Given data:
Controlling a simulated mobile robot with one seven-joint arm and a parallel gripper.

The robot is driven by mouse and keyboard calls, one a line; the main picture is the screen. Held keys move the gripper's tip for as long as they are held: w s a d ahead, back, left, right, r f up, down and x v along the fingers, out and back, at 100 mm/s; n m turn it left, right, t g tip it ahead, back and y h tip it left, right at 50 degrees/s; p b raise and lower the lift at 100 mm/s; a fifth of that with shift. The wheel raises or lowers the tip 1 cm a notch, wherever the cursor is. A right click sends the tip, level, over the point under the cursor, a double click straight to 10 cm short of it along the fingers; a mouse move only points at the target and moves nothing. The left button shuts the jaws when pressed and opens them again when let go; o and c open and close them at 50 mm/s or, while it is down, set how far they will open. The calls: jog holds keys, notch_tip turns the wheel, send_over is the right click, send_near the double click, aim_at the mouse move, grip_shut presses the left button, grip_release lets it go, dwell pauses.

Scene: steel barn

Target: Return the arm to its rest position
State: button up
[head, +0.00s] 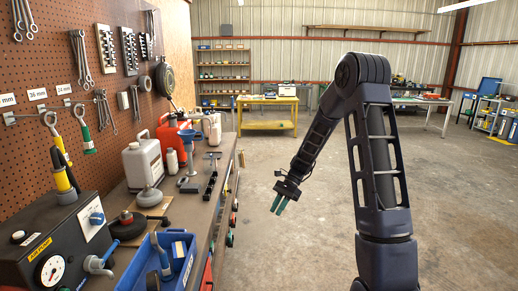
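My arm rises at the right of the head view, bends at a high elbow and slopes down to the left. My gripper (279,204) hangs at its lower end, over the concrete floor and to the right of the workbench edge. Its two greenish fingers point down and lie close together. Whether a small gap is left between them is too small to tell. I see nothing held in it.
The workbench (205,215) on the left carries a blue bin (180,270), a gauge box (55,245), a white jug (142,160) and a red can (172,143). A yellow table (267,124) stands far back. The floor (300,250) around my gripper is clear.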

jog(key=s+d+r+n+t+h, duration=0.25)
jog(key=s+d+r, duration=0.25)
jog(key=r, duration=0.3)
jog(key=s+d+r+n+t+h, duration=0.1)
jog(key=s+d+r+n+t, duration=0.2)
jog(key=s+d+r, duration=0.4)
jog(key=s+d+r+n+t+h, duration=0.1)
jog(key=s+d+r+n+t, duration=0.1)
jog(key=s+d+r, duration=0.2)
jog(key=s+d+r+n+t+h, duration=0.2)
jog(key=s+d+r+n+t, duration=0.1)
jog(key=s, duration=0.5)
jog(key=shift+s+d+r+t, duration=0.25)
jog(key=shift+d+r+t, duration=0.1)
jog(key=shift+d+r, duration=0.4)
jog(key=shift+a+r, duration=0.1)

What the task asks: Reproduce all of the material above word for word. Omit the pictures.

Task answer:
Controlling a simulated mobile robot with one seven-joint arm and a parallel gripper.

The robot is driven by mouse and keyboard calls, one a line; the main picture is the screen. Held keys move the gripper's tip for as long as they are held: w s a d ahead, back, left, right, r f up, down and x v along the fingers, out and back, at 100 mm/s; n m turn it left, right, t g tip it ahead, back and y h tip it left, right at 50 degrees/s; p b raise and lower the lift at 100 mm/s; a fifth of that with shift. The wheel raises or lowers the tip 1 cm a notch, wherever the cursor is. A right click sends the tip, level, over the point under the cursor, a double click straight to 10 cm short of it along the fingers; a mouse move only points at the target and moves nothing. The left button shuts the jaws when pressed and opens them again when let go; o and c open and close them at 50 mm/s or, while it is down, set how far they will open. The calls: jog holds keys, notch_tip turns the wheel, send_over is the right click, send_near the double click, aim_at the mouse move, grip_shut presses the left button, grip_release lets it go, dwell pauses.

Scene: steel barn

Target: Return the arm to its rest position
State: button up
[head, +0.00s] 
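My arm rises at the right of the head view, bends at a high elbow and slopes down to the left. My gripper (279,204) hangs at its lower end, over the concrete floor and to the right of the workbench edge. Its two greenish fingers point down and lie close together. Whether a small gap is left between them is too small to tell. I see nothing held in it.
The workbench (205,215) on the left carries a blue bin (180,270), a gauge box (55,245), a white jug (142,160) and a red can (172,143). A yellow table (267,124) stands far back. The floor (300,250) around my gripper is clear.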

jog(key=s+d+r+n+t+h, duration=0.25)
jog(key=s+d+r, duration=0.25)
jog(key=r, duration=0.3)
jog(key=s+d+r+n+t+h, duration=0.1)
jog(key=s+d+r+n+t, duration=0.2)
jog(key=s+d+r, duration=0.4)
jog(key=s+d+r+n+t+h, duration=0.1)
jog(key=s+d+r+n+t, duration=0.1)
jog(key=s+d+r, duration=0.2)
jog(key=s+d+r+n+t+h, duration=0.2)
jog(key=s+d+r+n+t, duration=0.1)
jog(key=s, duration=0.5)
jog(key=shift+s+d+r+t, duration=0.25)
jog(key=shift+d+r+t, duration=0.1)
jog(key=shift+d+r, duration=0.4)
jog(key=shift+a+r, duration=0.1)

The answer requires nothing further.